Il prete attivista e il capomafia sacerdote

Le immagini più famose di Don Luigi Ciotti lo ritraggono semplicemente con una polo azzurra che spunta fuori da un pullover blu. Niente abiti talari, niente croci o altri simboli cristiani in bella vista. Al massimo si staglia sullo sfondo il logo colorato di Libera, l’associazione che ha fondato nel 1995 – due anni dopo il lancio del mensile Narcomafie – per combattere la criminalità organizzata.
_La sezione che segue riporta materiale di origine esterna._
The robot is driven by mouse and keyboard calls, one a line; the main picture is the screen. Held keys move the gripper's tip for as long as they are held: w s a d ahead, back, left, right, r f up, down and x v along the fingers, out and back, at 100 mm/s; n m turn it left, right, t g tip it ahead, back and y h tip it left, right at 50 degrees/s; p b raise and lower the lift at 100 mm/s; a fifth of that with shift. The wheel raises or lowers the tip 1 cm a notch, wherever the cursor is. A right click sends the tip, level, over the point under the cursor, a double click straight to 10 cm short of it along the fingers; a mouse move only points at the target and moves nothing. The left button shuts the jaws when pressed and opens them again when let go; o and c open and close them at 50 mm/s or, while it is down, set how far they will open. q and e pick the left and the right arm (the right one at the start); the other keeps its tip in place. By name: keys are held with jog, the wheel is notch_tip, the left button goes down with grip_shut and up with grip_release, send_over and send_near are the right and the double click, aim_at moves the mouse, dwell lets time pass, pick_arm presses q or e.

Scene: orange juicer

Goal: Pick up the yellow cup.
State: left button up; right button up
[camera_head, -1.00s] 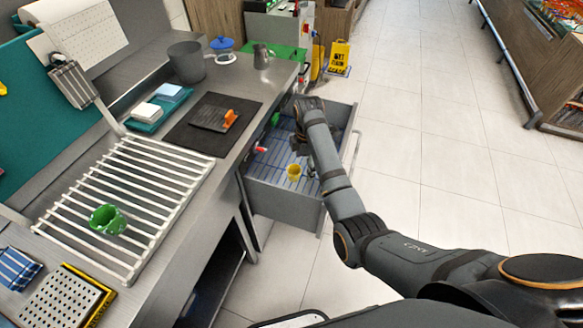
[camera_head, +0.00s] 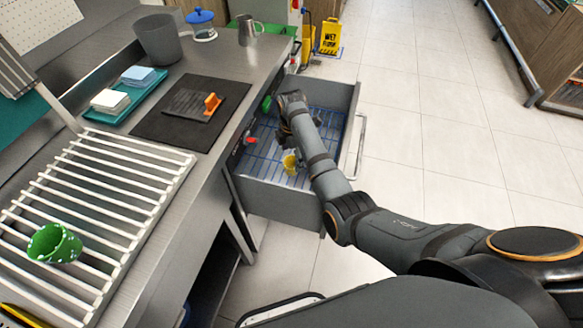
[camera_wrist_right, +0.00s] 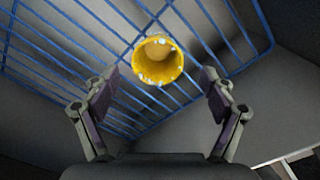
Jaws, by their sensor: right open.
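The yellow cup (camera_head: 289,165) stands on a blue wire rack (camera_head: 262,167) inside the open drawer (camera_head: 284,200). In the right wrist view the yellow cup (camera_wrist_right: 158,60) has white marks on its rim and its open mouth faces the camera. My right gripper (camera_wrist_right: 157,95) is open and empty; its two fingers are spread to either side, just below the cup in that picture, with no contact visible. In the head view my right arm reaches into the drawer and hides part of the cup, and its fingertips are hard to make out. My left gripper is not in view.
A green spotted cup (camera_head: 54,245) rests on the white slatted rack (camera_head: 105,195) on the counter. Inside the drawer lie a red item (camera_head: 250,140) and a green item (camera_head: 267,104). The drawer walls surround my right gripper. Open tiled floor (camera_head: 450,150) lies to the right.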

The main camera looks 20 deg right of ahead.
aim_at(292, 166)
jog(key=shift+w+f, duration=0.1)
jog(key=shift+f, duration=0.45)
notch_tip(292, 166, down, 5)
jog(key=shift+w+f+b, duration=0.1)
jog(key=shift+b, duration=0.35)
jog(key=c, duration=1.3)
Quella criminalità organizzata che invece volentieri attinge ai simboli religiosi sia per legittimarsi socialmente che per stringere i rapporti interni al clan.

Nell’evoluzione del rapporto tra culti e mafie, inizialmente nato da consenzienti strette di mano, il 1993 ha la funzione storica di un anno zero. Se da una parte le cosche continuano a elevare i capimafia al ruolo di sacerdoti, a “battezzare” gli affiliati e a votarsi al crimine come a una fede – dall’altra parte è proprio con la stagione delle stragi che una parte della Chiesa inizia a predicare l’antimafia, ponendo le basi per un movimento a metà strada tra l’attivismo clericale e la religione civile.

Del culto della mafia e dell’impegno secolare della Chiesa contro il crimine organizzato, si è parlato a “L’immaginario devoto tra organizzazioni mafiose e lotta alla mafia” (Roma, 20 e 21 novembre 2014) – convegno che ha riunito studiosi da Alberto Melloni a Alessandra Ditto e protagonisti come lo stesso Don Luigi Ciotti, e dal quale nasce questo dossier.